◆ PROBLEM TO SOLVE ◆
Which lines contain the string "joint"? Please list every one of them.
* begin RECORDS *
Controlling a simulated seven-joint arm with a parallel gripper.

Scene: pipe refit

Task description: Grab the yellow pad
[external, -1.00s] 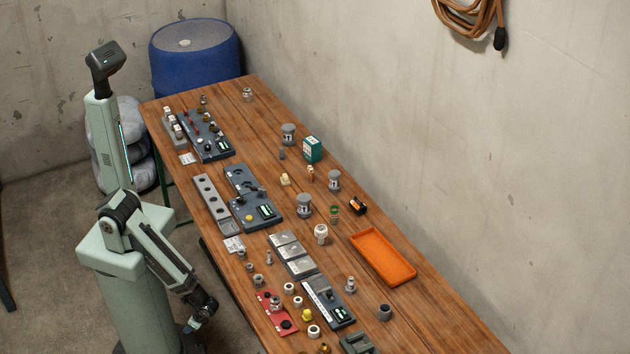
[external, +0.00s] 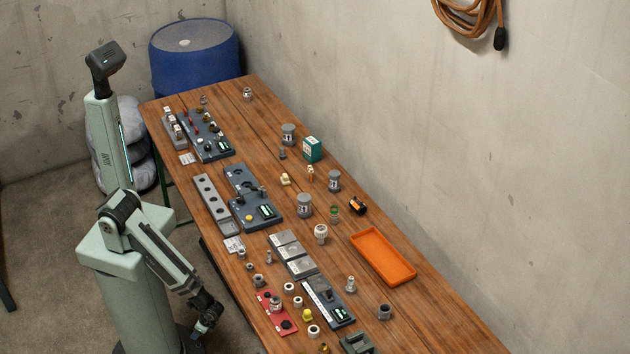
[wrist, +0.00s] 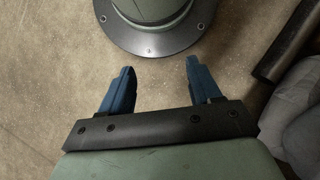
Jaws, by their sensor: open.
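My gripper (external: 204,328) hangs low beside the table's near left edge, off the tabletop. In the wrist view my gripper (wrist: 157,72) has its two blue fingers spread apart, with nothing between them. No flat yellow pad can be told for certain. A small yellow piece (external: 307,315) stands on the near part of the table, right of the red plate (external: 268,301). A yellow round spot (external: 249,217) shows on a dark grey panel (external: 240,178) mid-table. A small pale yellow block (external: 285,180) lies farther back.
The wooden table (external: 420,305) carries several small fittings, panels and grey blocks. An orange tray (external: 383,257) lies at its right side, near the wall. A blue barrel (external: 194,65) stands behind the far end. The wrist view shows floor below the fingers.

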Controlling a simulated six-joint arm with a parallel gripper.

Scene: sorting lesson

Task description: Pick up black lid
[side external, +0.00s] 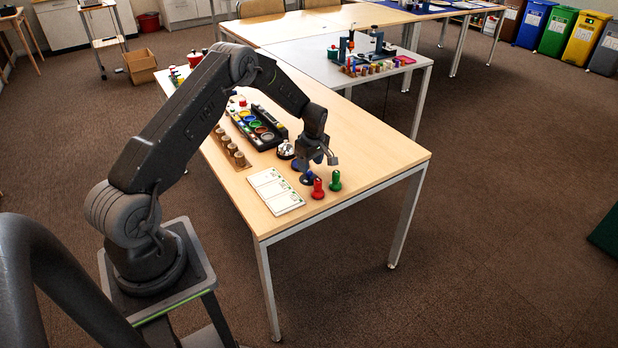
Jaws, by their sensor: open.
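My gripper (317,162) is open above the front part of the wooden table (366,147), over a blue piece (307,178) that it partly covers. A black tray (247,128) with coloured round pieces in it lies on the table left of my gripper. A small dark-rimmed round item with a pale top (286,150) sits between the tray and my gripper. I cannot tell for certain which dark shape is the black lid. Nothing is visibly held in the jaws.
A red peg-like figure (318,188) and a green one (335,181) stand close to my gripper. A white card (274,191) lies to the left. Several brown cylinders (231,149) stand in a row left of the tray. The table's right side is clear.

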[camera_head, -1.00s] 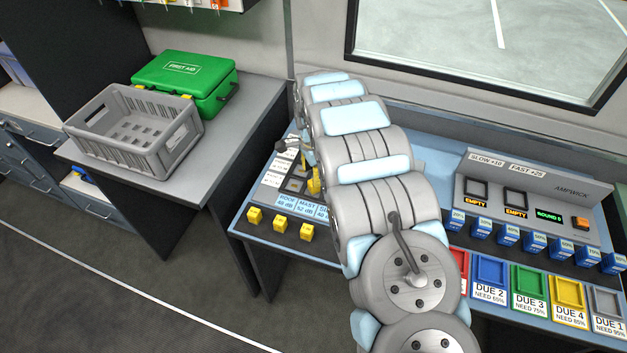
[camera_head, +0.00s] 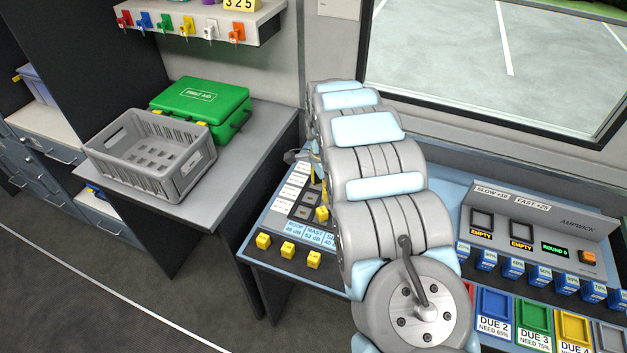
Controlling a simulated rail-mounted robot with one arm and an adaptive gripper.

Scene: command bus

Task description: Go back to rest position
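My arm extends from the bottom of the view up over the light-blue desk (camera_head: 273,233). My gripper (camera_head: 300,156) shows only as a small dark part at the left of the arm's far end, above the panel with the ROOF and MAST labels. My own arm links hide most of it. I cannot see its fingertips clearly, nor whether it holds anything. A yellow block (camera_head: 321,214) sits on the panel close to the arm.
Several yellow blocks (camera_head: 288,250) line the desk's front edge. The AMPWICK charger (camera_head: 540,225), blue blocks (camera_head: 513,267) and coloured trays (camera_head: 534,317) stand to the right. A grey crate (camera_head: 150,155) and green first aid case (camera_head: 205,100) sit on the left counter. Keys (camera_head: 187,27) hang above.
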* end RECORDS *
◆ WRITTEN REPLY ◆
Controlling a simulated seven-joint arm with a parallel gripper.
Controlling a simulated six-joint arm with a parallel gripper.

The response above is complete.